Jules Metz avait 70 ans
«Monsieur Météo est mort mercredi »

Brève biographie de l’auteur

Jules Metz s’est éteint ce 29 juin 1995, quelques jours après son septantième anniversaire. Pour des millions de Belges, cet ancien militaire a surtout été pendant longtemps celui qui faisait la pluie et le beau temps à la RTBF.

Surnommé «Monsieur Météo», on l’entendit à la radio avant qu’il n’occupe chaque soir l’écran pour quelques minutes, juste après le journal télévisé. On attendait avec impatience ses prévisions pour le lendemain mais aussi les savoureux dictons populaires qu’il glissait volontiers en guise de conclusion.

Jules Metz était né le 20 juin 1925 à Neufchâteau, dans la province de Luxembourg. Après des Humanités scientifiques, il gagna l’Angleterre sous les V1, pendant la Seconde Guerre mondiale, pour s’engager dans la RAF où il servit comme… marin ! Il entra ensuite à l’armée belge où il devint, en 1946, observateur météorologiste à la Force aérienne. Il passa ensuite son brevet de prévisionniste et fréquenta un temps la Régie des Voies aériennes, une académie militaire américaine ainsi qu’une base de l’oncle Sam en Allemagne. Il compléta encore sa formation en étudiant la météorologie à l’ULB. Sa carrière s’orienta en 1967 vers la présentation de la météo à la RTBF où il créa le personnage de « Monsieur Météo». Il était à l’époque adjudant-chef au Wing météo de la Force aérienne. Il assura ensuite la direction des bulletins météorologiques diffusés au terme du JT. Cet homme plein d’humour avait pris sa retraite fin 1991. Cela ne l’a pas empêché de rester présent sur les ondes publiques dans les émissions «La Semaine infernale» et «Le Jeu des dictionnaires». Jules Metz était également l’auteur de plusieurs ouvrages à succès dont «Les Coulisses du temps», «La vérité sur le Triangle des Bermudes» et «Croyances, légendes et dictons de la pluie et du beau temps».
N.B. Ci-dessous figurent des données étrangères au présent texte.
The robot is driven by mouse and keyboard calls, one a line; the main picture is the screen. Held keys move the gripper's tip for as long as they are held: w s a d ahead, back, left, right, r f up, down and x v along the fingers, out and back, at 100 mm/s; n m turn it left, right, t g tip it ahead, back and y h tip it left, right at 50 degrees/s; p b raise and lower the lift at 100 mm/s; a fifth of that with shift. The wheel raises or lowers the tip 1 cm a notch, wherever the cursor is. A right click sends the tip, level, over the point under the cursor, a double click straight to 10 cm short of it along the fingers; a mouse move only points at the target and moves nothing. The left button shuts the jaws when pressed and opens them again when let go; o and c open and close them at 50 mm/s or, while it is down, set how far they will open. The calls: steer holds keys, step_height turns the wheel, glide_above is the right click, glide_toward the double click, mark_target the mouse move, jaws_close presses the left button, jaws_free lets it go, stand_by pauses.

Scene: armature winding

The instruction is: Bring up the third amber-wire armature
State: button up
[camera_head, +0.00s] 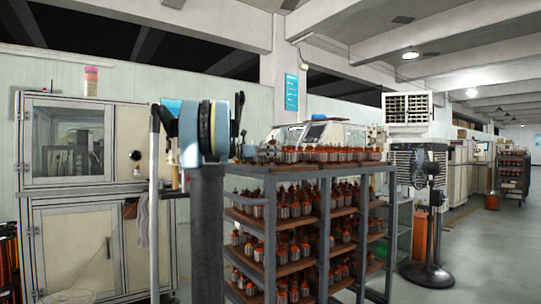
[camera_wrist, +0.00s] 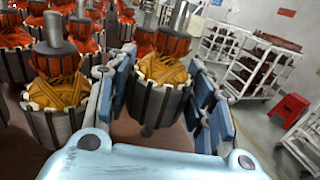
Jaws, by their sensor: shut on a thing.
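In the wrist view an amber-wire armature (camera_wrist: 163,72) with a grey shaft and slotted metal core stands nearly upright between the blue pads of my gripper (camera_wrist: 162,98). My gripper is shut on its core. I cannot tell whether its base touches the brown board below. A second amber-wire armature (camera_wrist: 58,88) stands close by on the left, outside the fingers. Several armatures with red-orange windings (camera_wrist: 90,35) stand behind. In the head view the rack (camera_head: 271,215) holds many armatures on its shelves and top; my gripper cannot be made out clearly there.
In the wrist view, white shelf carts (camera_wrist: 255,62) and a red stool (camera_wrist: 292,108) stand on the floor at the right. In the head view, a black pedestal fan (camera_head: 428,273) stands right of the rack and a pale cabinet (camera_head: 75,245) at the left. The aisle at far right is clear.

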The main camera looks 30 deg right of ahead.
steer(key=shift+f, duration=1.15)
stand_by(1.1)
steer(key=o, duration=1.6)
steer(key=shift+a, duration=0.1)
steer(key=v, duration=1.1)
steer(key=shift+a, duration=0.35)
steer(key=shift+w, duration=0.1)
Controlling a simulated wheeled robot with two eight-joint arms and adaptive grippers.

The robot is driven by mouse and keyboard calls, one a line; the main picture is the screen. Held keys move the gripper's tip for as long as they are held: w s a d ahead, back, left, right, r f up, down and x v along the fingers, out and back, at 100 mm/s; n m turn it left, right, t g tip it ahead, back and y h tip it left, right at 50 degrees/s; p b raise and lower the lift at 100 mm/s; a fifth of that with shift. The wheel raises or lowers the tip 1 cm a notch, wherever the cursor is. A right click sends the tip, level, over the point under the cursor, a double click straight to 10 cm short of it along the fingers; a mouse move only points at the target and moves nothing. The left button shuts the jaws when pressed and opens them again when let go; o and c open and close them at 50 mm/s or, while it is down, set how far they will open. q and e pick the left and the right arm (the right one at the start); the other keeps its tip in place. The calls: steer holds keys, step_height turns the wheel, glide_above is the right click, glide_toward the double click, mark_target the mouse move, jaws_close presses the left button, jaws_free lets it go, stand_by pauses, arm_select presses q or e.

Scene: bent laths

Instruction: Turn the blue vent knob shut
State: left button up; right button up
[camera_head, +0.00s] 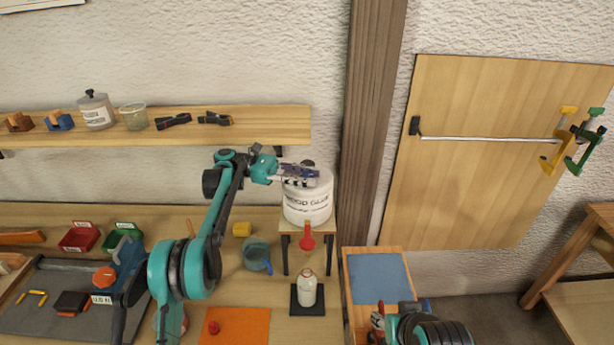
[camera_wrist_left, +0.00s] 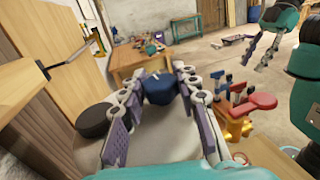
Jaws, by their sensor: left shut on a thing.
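The white wood glue tub (camera_head: 307,205) stands on a small raised stand, with a red-handled tap (camera_head: 307,238) at its front. The blue vent knob (camera_wrist_left: 157,91) is on top of the tub in the left wrist view. My left gripper (camera_head: 304,176) reaches over the tub top from the left. In the left wrist view its two fingers stand on either side of the knob and are shut on it. The head view hides the knob behind the fingers. My right gripper (camera_wrist_left: 265,50) is away from the tub, its fingers apart and empty.
A black cap (camera_wrist_left: 93,120) sits beside the knob. A white bottle (camera_head: 307,288) stands on a dark pad below the tap. A shelf (camera_head: 250,125) is above, and a wooden post (camera_head: 370,120) is to the right.

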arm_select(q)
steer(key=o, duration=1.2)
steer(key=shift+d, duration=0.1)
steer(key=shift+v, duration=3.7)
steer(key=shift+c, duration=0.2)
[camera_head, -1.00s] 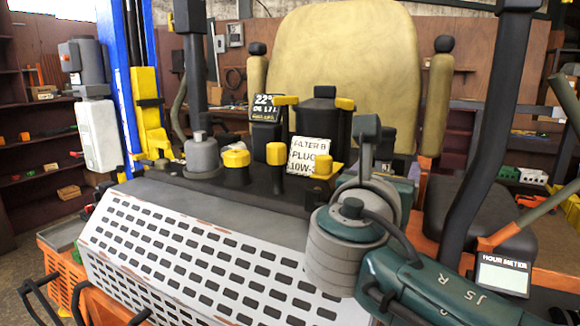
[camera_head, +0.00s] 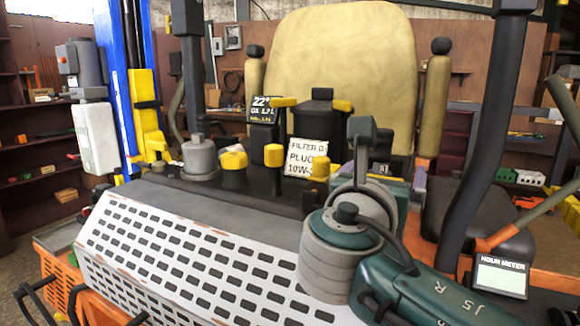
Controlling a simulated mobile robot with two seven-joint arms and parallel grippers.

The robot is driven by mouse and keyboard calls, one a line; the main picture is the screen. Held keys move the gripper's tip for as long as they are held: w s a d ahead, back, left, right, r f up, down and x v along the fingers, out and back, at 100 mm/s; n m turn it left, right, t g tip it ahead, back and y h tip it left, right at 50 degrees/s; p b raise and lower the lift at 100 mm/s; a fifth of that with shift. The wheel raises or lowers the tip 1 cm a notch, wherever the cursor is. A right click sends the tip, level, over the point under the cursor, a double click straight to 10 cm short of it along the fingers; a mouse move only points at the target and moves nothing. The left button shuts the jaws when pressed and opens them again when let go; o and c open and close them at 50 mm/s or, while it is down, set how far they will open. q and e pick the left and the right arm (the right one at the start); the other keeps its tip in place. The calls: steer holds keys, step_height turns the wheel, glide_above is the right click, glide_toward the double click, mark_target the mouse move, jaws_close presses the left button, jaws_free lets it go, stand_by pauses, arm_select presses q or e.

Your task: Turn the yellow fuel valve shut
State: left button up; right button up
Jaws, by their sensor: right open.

[…] La Luftwaffe n’ayant plus la suprématie aérienne, il est impératif de choisir [pour lancer l’Offensive] un moment et un lieu où l’aviation alliée sera dans l’impossibilité de prendre l’air (Ph.Bundesarchiv.)

L’Arado Ar 234 Blitz fut le tout premier avion à réaction opérationnel.
Á la fin du mois de décembre (le 24) 1944,
la ville de Liège va devenir la première agglomération de l’Histoire
frappée par un raid aérien mené par des avions à réaction.

Un P-47 de la 9th Air Force est extrait difficilement de la neige et de la boue qui l’immobilisent – (Photo 55802AC)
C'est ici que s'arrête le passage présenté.